VOTESMART: PROPERTY TAXES
Brace yourself: Your bill's on the rise
Sure, you already think you're paying too much. But at least you don't live in Ajax. In the first of a series on election issues, ANTHONY REINHART examines the GTA tax gap

ANTHONY REINHART

A question begs an answer on a street called Borrows, just north of Steeles.

Mike Lee wonders why his property taxes are higher in Vaughan than they would be in Toronto, just a stone's throw to the south, for a home of the same value. He will pay $4,073 this year for his home, which has been assessed at $415,000. If he lived in Toronto, he would pay $3,448.

"It's a little hard paying four grand for property tax," Mr.

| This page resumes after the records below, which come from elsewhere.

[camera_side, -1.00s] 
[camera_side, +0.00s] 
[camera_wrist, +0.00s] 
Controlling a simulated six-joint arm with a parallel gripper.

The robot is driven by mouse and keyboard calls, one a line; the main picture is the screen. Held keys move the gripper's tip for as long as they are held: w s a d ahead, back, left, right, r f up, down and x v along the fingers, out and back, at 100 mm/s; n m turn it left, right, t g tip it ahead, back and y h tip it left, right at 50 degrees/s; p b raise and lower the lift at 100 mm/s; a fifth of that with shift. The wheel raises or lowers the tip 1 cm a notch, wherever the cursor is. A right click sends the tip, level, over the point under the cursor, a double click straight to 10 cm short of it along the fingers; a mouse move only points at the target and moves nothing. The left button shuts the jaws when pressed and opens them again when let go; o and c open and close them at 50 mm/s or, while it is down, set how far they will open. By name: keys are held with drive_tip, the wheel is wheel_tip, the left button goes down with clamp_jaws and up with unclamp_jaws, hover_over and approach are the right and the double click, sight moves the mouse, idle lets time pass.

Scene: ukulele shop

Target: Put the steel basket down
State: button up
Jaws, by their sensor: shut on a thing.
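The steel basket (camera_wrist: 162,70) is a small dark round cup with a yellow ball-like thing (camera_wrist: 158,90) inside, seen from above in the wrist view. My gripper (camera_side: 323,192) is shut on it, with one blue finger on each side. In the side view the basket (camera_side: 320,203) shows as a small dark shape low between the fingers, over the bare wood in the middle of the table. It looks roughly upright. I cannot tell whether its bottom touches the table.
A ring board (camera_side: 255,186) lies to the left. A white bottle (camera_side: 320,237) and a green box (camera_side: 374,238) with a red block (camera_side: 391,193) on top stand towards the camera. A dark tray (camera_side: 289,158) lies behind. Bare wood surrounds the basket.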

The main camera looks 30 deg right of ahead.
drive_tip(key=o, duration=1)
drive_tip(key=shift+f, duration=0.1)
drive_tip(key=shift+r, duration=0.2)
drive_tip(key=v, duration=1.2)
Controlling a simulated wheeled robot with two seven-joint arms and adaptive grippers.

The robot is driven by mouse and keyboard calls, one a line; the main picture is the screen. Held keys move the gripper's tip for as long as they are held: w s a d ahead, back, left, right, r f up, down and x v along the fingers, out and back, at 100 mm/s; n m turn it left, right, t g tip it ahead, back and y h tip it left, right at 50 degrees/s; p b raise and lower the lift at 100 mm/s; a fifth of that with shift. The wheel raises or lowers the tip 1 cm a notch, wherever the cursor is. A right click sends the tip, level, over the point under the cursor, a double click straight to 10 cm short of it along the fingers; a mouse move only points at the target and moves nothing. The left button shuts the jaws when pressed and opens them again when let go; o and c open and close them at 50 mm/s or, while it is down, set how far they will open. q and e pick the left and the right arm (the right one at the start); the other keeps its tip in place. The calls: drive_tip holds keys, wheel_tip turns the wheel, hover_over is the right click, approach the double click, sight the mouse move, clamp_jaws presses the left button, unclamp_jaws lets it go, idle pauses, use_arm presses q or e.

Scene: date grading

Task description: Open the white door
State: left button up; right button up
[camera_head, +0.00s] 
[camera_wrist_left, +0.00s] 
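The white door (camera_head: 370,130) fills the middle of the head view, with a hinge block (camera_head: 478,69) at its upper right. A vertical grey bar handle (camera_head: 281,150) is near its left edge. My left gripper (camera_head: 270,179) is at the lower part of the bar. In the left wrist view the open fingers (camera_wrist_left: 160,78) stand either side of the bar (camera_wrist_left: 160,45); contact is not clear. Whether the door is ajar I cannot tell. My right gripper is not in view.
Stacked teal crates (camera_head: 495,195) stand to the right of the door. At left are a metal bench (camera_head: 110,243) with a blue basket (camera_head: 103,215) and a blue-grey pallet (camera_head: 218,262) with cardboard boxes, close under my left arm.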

Lee said, standing in the driveway of his 2,400-square-foot suburban home. "In a way, it bothers me."

The answer is simple: The Toronto tax system greatly favours homeowners at the expense of businesses. While business owners in the 905 suburbs pay 2½ times the residential tax rates in their communities, Toronto businesses pay four times the residential rate, absorbing more of the tax burden.

To a savvy Toronto politician hoping for re-election on Nov. 13, this disparity would seem a situation worth preserving. After all, businesses don't vote, but homeowners do -- and they are not likely to be receptive to arguments that their taxes are too low, when all they seem to do is leap higher with each new provincial assessment or city budget.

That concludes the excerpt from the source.